(Source records)
══════════
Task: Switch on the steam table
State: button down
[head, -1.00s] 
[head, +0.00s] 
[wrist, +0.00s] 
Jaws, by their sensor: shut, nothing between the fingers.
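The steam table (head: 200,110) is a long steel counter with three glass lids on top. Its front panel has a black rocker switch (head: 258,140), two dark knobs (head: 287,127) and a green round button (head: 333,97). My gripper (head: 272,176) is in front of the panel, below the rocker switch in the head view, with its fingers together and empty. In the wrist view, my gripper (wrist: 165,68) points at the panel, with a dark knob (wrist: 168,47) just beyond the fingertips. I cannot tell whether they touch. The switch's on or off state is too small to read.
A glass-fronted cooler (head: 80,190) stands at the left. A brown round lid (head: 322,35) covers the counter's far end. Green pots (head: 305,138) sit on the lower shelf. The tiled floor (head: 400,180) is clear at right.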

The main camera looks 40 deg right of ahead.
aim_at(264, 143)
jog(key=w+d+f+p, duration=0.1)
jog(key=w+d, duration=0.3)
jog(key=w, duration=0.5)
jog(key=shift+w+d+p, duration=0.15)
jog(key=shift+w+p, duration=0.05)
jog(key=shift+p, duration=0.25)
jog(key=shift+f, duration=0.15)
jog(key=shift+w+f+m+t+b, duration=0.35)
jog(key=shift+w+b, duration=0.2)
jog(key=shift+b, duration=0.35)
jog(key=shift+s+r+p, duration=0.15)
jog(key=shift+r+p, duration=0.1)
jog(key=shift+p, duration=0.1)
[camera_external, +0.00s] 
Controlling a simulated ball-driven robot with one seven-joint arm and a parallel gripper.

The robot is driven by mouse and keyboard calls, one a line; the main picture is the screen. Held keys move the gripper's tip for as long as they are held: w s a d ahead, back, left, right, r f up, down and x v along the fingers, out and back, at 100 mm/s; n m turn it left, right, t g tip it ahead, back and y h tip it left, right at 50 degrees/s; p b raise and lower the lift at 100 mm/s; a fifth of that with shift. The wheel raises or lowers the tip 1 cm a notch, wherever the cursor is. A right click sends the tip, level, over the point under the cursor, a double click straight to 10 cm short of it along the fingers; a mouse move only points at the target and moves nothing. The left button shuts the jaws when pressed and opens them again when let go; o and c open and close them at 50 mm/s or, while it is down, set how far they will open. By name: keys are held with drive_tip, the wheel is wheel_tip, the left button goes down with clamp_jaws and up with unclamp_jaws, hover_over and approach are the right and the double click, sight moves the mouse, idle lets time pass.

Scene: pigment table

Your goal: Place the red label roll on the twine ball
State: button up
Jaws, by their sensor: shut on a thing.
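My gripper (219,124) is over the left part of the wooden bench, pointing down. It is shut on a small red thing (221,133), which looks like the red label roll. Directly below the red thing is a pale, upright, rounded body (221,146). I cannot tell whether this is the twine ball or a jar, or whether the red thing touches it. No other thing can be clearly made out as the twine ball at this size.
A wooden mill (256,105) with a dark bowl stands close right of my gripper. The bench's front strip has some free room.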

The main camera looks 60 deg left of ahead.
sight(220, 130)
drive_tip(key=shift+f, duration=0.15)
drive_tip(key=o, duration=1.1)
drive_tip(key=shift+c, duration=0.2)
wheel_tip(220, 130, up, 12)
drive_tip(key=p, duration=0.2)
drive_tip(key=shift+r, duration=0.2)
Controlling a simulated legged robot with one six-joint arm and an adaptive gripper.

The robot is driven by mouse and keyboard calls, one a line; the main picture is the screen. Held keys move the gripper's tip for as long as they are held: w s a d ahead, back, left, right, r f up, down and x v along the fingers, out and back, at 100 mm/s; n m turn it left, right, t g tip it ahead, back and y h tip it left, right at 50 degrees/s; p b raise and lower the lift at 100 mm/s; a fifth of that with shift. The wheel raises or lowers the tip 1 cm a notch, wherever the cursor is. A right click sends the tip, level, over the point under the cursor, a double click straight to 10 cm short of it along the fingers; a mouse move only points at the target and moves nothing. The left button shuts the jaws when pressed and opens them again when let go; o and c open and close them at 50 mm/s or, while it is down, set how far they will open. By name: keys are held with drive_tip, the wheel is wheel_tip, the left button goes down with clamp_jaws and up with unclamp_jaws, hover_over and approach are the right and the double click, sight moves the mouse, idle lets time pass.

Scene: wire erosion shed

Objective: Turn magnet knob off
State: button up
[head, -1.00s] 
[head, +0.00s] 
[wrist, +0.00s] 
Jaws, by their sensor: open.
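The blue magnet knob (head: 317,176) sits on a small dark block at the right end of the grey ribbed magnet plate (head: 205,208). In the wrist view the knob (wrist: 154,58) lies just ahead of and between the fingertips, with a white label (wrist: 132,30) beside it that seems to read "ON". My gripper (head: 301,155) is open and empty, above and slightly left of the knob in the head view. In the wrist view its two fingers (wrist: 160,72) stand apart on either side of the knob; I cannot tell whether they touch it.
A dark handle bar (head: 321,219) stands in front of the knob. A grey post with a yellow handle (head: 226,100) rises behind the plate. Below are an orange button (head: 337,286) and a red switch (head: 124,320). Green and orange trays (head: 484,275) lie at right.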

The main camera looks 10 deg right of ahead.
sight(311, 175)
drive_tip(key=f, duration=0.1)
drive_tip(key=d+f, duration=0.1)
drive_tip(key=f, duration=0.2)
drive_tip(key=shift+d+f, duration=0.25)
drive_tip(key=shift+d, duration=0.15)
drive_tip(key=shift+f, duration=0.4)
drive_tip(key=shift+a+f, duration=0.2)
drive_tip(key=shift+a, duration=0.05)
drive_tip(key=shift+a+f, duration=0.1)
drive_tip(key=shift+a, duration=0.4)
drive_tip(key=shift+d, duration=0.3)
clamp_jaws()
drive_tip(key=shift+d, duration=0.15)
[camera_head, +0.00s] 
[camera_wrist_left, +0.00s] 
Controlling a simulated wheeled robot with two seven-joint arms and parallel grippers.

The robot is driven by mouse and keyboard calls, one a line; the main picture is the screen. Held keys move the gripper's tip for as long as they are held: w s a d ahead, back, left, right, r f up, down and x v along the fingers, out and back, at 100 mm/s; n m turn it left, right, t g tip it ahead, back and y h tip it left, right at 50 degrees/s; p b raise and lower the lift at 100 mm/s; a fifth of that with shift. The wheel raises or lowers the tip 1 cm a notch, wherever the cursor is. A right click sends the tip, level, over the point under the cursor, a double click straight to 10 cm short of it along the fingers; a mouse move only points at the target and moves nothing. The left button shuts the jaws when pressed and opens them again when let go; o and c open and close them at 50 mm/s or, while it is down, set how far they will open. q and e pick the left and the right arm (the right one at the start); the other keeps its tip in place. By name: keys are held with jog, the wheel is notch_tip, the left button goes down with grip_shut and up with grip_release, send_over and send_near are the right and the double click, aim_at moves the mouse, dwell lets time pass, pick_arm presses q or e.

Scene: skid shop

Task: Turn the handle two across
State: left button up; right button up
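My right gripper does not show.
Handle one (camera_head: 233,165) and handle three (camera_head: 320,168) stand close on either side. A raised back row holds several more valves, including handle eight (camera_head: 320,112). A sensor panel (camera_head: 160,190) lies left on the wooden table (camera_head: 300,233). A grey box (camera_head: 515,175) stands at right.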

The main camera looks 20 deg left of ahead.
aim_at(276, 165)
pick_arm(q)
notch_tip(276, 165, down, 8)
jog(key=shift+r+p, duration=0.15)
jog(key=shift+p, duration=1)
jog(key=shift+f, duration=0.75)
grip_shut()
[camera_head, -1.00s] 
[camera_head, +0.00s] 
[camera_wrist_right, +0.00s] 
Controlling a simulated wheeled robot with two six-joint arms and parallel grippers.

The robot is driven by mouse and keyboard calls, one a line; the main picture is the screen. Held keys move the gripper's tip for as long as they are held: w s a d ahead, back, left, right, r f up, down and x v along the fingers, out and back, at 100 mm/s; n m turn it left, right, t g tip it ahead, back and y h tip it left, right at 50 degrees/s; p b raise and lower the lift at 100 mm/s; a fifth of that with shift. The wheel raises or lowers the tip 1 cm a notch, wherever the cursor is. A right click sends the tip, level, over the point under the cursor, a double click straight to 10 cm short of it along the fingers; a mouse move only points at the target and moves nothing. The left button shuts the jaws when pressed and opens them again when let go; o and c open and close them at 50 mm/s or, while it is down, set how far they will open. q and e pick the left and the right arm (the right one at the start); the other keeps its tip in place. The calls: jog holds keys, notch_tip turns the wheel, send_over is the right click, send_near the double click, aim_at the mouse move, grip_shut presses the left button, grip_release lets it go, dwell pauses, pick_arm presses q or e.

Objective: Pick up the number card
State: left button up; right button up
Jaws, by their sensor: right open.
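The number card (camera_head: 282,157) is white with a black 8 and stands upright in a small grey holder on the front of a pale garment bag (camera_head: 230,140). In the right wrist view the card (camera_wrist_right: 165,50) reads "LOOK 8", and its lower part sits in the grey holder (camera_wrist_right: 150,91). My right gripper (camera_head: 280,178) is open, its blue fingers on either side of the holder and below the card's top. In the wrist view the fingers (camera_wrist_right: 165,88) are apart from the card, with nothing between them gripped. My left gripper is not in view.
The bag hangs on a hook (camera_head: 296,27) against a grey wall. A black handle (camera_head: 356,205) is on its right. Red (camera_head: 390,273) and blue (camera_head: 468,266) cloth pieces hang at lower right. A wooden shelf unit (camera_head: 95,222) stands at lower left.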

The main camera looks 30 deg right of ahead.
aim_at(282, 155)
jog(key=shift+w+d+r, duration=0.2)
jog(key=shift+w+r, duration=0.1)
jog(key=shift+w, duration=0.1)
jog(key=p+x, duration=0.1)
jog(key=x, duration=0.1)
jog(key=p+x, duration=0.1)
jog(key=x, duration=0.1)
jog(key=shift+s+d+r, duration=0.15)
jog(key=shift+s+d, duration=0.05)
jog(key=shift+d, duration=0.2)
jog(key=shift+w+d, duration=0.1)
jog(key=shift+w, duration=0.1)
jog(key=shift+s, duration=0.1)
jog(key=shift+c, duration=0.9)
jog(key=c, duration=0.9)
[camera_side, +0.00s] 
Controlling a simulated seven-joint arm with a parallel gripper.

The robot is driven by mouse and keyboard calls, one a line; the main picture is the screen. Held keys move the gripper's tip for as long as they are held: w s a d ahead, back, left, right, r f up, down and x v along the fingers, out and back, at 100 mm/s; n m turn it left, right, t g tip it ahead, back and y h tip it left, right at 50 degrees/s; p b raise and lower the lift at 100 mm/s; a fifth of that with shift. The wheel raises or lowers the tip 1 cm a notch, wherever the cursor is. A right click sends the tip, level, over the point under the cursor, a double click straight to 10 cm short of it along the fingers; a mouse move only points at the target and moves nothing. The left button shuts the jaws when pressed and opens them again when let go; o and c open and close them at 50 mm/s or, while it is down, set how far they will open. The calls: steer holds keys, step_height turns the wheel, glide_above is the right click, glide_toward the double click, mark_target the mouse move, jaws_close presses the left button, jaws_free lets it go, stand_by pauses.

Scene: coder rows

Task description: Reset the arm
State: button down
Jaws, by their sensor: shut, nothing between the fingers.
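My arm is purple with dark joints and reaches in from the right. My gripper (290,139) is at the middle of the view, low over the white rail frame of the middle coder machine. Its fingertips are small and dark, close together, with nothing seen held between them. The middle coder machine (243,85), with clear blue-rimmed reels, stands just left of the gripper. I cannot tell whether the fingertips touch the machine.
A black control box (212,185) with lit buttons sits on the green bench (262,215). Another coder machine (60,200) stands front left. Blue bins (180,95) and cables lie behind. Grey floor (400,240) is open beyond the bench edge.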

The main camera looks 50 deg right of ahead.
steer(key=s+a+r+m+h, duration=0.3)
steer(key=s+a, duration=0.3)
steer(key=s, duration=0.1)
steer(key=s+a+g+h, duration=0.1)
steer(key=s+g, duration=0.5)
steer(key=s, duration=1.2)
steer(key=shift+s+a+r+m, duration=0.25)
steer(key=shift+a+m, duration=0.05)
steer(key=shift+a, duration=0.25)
══════════
▶ [Exercise details]:
Give the count of lines that hold the word "Task", with nothing added.

▶ [Output]:
3